Cannabis and its veil of deceit
I awoke this morning to a flurry of colourful and fantastic insights for my story on cannabis. By the time I made it to my desk, all those wonderful ideas had dissolved like smoke in the wind.
Michael Bird
In so many ways, that sums up my 20 years of cannabis use.
From the start, I loved using cannabis because it opened my mind, heightened my senses and made me feel connected with the universe and the otherwise scary people that populated my world.
Gradually I set up my life around pot. Early on, I learnt to grow it because that kept the cost down. Inevitably, this led to a prosecution for cultivation. Along the way, I began to deal in pot (and other drugs) to ensure supply and help fund my own use.
When I was finally earning enough in my career to fund my habits, I surrounded myself with folk who supported my using; people who often found me more accessible, thoughtful, even useful, I suppose, when I was stoned.
At one point, I even had the landlord build a deck off my office so I only had to walk a couple of paces to have a smoke in privacy.
Most of my friendships were founded on drug use and my ability to supply. At first, I liked the needy nature of the supply relationship, but later on, I found it pathetic and embarrassing.
As I had my first smoke at breakfast, I knew there was a good chance that in an hour or so I would feel edgy, unfocused and indecisive, yet the lure of that wonderful first-up rush of warmth was just too much to resist. The sense of physical wholeness and the psychological shift that came from that first smoke overpowered my knowledge of the consequences.
In the end, my best friend turned on me. My mind had become closed and could barely function. The world had become a grey and foggy place, and my overwhelming paranoia had distanced me from everybody.
People couldn’t understand my using, and they found it difficult to understand my behaviour and even my words a lot of the time. My work became at best unpredictable, and my ability to have intimate relationships was negligible.
This was all from a drug that the press at the time suggested was not harmful. Apparently, it was neither physically nor psychologically addictive, and the only real harm was to the lungs. I so wanted to believe the “evidence”.
At about age 35, I decided that I needed to grow up, get a life and be like the folk around me who weren’t stoned, yet seemed to be leading pretty good lives. I began to want a life that didn’t have so many crutches.
I decided to stop smoking cannabis.
But stopping turned out to be a little trickier than I thought. First, there was the physicality of the whole process, the feeling of total discomfort in my being, an itchiness coupled with an inability to sit still, and an overwhelming sense that something was missing.
The psychological withdrawal could be summed up by the word “craving” – a complete and absolute obsession with cannabis 24 hours a day. No matter how much I drank or what other drugs I used, I couldn’t shake that obsession.
I realised then that I had a problem and that the problem was something I could not easily deal with.
Over the next few years, I would often swear off pot on a Sunday and by Wednesday – or maybe, if I was really lucky, Thursday – I would find that I was stoned, but with no real connection to how it had happened. This was a period of constant internal strife and struggle.
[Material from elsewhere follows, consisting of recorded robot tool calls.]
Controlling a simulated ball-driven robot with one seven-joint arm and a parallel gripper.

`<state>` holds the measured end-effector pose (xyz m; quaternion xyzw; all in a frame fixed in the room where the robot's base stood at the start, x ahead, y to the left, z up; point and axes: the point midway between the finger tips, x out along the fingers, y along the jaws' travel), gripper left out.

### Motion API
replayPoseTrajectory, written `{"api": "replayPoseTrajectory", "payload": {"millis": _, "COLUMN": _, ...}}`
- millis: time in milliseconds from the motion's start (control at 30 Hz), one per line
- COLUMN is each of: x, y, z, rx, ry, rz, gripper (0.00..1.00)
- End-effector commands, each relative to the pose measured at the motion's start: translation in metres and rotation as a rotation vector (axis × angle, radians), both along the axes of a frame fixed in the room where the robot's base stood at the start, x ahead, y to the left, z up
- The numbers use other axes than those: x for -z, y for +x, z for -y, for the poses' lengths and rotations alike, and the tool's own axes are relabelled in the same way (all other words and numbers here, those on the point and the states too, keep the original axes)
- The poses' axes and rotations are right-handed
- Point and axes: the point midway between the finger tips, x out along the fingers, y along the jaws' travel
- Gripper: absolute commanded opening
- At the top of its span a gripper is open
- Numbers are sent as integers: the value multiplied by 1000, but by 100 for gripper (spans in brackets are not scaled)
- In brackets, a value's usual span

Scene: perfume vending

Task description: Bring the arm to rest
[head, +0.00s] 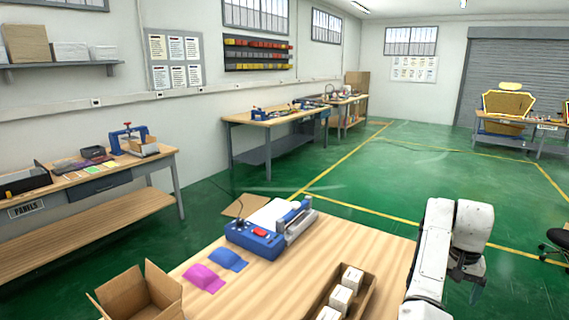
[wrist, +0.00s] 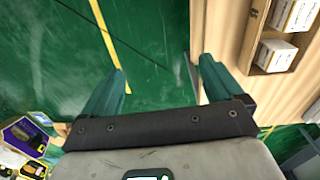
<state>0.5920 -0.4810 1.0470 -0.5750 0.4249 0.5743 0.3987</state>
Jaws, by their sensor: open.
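My white arm (head: 430,250) stands folded at the right edge of the wooden table (head: 310,245) in the head view. In the wrist view my gripper (wrist: 162,70) has its two teal fingers spread wide apart, with nothing between them. Green floor shows past the fingers, and the table edge is to the right of them.
On the table are a wooden tray (head: 367,290) of white boxes, a blue machine (head: 258,240), pink (head: 204,278) and blue (head: 229,260) pieces, and an open cardboard box (head: 132,292). Workbenches (head: 272,116) line the left wall. Green floor beyond the table is mostly clear. A dark chair (head: 556,245) stands far right.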

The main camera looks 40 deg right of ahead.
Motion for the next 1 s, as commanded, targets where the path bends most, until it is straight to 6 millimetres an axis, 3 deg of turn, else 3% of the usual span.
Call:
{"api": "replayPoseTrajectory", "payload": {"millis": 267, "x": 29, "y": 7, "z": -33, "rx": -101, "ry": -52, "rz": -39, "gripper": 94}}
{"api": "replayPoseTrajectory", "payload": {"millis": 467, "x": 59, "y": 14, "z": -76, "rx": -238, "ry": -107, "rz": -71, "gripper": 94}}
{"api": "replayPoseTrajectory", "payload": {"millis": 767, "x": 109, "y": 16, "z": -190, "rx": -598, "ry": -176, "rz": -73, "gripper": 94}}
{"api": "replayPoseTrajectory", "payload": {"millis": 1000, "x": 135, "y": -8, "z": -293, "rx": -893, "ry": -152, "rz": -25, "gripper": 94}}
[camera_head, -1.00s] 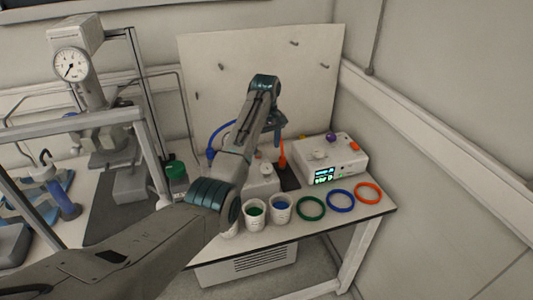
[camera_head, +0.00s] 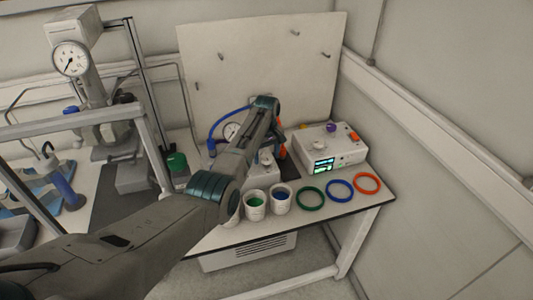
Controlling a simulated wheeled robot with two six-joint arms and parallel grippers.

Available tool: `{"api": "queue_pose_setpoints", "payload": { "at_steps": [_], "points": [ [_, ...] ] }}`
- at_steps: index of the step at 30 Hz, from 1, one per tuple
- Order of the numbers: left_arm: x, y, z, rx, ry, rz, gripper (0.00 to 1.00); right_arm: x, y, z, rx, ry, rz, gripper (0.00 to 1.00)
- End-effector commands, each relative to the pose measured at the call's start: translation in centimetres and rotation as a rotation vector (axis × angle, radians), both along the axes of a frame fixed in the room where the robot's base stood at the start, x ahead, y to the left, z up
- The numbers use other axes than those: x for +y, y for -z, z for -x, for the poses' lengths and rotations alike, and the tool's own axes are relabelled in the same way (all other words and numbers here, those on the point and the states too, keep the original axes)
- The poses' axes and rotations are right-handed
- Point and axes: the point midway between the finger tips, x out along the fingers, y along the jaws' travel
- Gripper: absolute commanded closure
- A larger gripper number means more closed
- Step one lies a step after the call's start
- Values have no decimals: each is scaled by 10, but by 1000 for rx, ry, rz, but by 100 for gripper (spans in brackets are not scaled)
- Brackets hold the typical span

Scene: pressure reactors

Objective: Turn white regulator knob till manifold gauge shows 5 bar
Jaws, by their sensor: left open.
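My left arm reaches in from the lower left over the bench. My left gripper (camera_head: 276,138) is mostly hidden behind its own forearm. It points down over a white box (camera_head: 265,172) at the middle of the bench. A small white knob (camera_head: 265,157) shows on top of this box, just below and beside the gripper; I cannot tell whether they touch. A small round gauge (camera_head: 231,130) shows left of the forearm, beside a blue hose (camera_head: 222,121). Its reading is too small to tell. My right gripper is not in view.
A white instrument (camera_head: 345,152) with green displays stands on the right. Green (camera_head: 311,197), blue (camera_head: 340,190) and orange (camera_head: 367,183) rings lie in front. A larger gauge (camera_head: 70,59) is on the left.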

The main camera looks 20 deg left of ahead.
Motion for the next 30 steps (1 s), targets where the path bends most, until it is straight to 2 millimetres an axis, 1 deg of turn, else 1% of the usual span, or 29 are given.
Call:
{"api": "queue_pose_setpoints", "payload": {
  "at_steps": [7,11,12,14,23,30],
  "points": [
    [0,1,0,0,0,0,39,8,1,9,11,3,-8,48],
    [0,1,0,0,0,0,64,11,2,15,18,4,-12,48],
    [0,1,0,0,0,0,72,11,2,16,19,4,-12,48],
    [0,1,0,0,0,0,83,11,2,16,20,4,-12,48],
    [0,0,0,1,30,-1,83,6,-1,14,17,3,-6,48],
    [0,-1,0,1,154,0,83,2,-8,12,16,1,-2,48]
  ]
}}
Seven years after my first attempt to put pot away, I surrendered to its power over me and, through treatment and support, found a way of living without my dear friend. I was given tools to help me live with the physical craving and mechanisms to deal with the overpowering mental obsession. In this way, I was able to walk though the withdrawal that dragged on for many months.
Ten years on and the veil that is my relationship with cannabis has been lifted. I am now able to see what I was like to the world and how I had short-changed myself by living that shrouded existence.
I have watched others close to me go along a similar path, and I’ve felt sad and powerless to help. But there has also been gladness that I am finally free of that grey, clouded, smoky world.